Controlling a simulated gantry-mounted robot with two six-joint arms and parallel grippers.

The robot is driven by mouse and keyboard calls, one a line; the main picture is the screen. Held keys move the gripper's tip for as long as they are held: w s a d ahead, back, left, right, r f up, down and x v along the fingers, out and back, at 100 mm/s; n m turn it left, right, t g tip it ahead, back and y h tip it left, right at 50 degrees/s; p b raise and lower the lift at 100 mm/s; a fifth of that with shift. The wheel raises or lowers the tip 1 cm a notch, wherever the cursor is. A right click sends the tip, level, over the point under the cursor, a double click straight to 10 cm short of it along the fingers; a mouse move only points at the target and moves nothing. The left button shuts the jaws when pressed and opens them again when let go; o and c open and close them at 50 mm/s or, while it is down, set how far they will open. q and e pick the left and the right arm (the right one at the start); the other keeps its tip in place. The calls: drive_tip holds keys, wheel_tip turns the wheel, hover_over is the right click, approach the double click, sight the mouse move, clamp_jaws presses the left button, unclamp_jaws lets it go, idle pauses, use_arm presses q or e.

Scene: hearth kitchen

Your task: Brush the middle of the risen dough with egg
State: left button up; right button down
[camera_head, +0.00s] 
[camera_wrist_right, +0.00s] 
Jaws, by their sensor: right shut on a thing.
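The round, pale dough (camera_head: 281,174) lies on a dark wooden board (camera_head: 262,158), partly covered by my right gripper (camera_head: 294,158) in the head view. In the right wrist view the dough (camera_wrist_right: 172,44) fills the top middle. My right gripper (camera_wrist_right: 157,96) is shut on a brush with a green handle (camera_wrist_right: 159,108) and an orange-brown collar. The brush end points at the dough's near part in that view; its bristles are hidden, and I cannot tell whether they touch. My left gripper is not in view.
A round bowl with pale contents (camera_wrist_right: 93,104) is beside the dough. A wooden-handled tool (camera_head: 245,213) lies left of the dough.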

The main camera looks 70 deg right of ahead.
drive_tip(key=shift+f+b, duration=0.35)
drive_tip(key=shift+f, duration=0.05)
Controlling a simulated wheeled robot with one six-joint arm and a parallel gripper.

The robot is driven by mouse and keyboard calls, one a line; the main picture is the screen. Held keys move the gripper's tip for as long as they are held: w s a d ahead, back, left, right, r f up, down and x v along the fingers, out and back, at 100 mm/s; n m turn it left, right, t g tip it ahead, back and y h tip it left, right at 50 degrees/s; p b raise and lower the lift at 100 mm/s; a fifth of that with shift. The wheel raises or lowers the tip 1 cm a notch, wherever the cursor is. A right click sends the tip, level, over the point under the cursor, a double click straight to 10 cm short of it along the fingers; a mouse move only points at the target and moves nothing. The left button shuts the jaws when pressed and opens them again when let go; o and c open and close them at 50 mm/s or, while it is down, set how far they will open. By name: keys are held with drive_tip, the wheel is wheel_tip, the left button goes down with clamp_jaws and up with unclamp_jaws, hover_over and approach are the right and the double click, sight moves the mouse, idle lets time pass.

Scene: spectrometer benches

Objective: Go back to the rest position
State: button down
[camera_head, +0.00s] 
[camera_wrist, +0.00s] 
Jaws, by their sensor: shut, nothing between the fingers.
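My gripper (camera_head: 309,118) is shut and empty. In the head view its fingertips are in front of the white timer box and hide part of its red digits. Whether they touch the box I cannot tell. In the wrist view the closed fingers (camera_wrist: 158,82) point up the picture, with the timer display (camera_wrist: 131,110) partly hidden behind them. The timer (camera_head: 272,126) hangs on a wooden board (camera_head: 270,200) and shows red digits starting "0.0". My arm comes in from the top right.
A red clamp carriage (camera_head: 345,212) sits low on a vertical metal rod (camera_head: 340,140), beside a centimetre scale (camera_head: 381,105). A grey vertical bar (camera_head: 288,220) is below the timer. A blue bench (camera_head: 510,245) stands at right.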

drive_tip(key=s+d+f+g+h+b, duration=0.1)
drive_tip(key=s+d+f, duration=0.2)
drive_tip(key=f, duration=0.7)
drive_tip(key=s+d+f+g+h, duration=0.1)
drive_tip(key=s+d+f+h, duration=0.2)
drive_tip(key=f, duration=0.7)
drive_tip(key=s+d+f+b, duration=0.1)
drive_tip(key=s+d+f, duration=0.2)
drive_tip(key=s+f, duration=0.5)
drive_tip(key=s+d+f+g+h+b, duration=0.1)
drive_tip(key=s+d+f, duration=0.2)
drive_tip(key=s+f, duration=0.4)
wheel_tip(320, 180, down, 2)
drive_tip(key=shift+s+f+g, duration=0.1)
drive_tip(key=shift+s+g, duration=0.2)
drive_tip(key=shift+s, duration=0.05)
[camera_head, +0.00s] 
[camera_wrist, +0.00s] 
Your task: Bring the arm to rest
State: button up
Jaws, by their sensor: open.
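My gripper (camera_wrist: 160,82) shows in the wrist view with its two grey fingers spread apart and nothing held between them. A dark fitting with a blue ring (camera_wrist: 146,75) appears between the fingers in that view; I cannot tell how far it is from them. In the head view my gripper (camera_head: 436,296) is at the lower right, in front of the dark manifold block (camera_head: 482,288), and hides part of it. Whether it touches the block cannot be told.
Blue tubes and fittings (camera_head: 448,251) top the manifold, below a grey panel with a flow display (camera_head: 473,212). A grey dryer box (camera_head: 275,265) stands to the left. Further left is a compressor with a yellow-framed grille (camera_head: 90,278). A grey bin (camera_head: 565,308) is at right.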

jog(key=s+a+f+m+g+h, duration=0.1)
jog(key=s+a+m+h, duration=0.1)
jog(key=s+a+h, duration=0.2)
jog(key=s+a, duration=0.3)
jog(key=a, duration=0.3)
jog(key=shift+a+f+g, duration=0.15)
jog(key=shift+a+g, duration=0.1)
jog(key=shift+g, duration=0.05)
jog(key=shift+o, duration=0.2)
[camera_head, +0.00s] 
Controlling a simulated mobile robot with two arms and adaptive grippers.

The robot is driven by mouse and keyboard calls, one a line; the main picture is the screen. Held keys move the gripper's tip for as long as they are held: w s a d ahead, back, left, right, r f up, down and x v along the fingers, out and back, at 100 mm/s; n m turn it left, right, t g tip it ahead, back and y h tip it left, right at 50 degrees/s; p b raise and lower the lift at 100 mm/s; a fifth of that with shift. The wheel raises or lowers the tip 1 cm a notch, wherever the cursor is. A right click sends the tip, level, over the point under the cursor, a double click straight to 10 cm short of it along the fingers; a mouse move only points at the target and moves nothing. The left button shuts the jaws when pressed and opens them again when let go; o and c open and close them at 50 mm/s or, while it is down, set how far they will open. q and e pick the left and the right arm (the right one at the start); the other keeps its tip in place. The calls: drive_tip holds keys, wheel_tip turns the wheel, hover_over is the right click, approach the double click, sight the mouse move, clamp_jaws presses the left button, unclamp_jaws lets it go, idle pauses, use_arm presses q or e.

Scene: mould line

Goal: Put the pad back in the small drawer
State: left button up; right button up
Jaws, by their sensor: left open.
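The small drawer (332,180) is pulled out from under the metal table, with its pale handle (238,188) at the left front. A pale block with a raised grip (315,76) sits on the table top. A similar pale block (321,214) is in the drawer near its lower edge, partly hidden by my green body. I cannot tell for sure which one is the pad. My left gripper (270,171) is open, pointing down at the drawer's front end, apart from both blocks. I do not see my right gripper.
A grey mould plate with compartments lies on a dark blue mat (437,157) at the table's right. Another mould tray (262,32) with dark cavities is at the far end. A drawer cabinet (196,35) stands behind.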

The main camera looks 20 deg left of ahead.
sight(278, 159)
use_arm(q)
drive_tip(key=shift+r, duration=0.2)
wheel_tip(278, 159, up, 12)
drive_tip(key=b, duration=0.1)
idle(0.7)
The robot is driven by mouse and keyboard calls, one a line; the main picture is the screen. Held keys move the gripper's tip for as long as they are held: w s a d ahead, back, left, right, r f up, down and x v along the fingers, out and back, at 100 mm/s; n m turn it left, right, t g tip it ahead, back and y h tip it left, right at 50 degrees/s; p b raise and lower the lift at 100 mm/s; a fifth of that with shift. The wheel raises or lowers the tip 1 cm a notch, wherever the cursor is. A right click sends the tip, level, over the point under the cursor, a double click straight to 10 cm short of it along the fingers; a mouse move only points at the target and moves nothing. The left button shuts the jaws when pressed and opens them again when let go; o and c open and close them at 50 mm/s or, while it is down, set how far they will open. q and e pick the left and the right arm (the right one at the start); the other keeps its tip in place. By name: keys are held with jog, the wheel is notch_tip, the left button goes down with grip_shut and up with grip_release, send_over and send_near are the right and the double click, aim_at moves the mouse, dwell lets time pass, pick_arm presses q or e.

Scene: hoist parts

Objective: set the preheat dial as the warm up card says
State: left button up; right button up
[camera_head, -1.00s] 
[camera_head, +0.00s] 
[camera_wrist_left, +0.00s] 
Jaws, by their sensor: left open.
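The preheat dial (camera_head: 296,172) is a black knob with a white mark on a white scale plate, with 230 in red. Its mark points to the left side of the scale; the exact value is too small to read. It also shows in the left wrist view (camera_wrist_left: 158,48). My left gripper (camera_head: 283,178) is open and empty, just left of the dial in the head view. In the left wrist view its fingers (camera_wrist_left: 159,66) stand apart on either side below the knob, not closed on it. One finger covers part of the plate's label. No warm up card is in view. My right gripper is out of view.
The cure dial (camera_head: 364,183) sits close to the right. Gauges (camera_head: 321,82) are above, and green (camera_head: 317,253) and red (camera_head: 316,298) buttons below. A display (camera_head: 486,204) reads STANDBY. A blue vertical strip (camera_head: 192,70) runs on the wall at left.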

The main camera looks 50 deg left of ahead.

▶ What the exercise asks
Scan the records for the string "Scene". Copy each line in which it appears.

▶ The answer
Scene: hearth kitchen
Scene: spectrometer benches
Scene: mould line
Scene: hoist parts

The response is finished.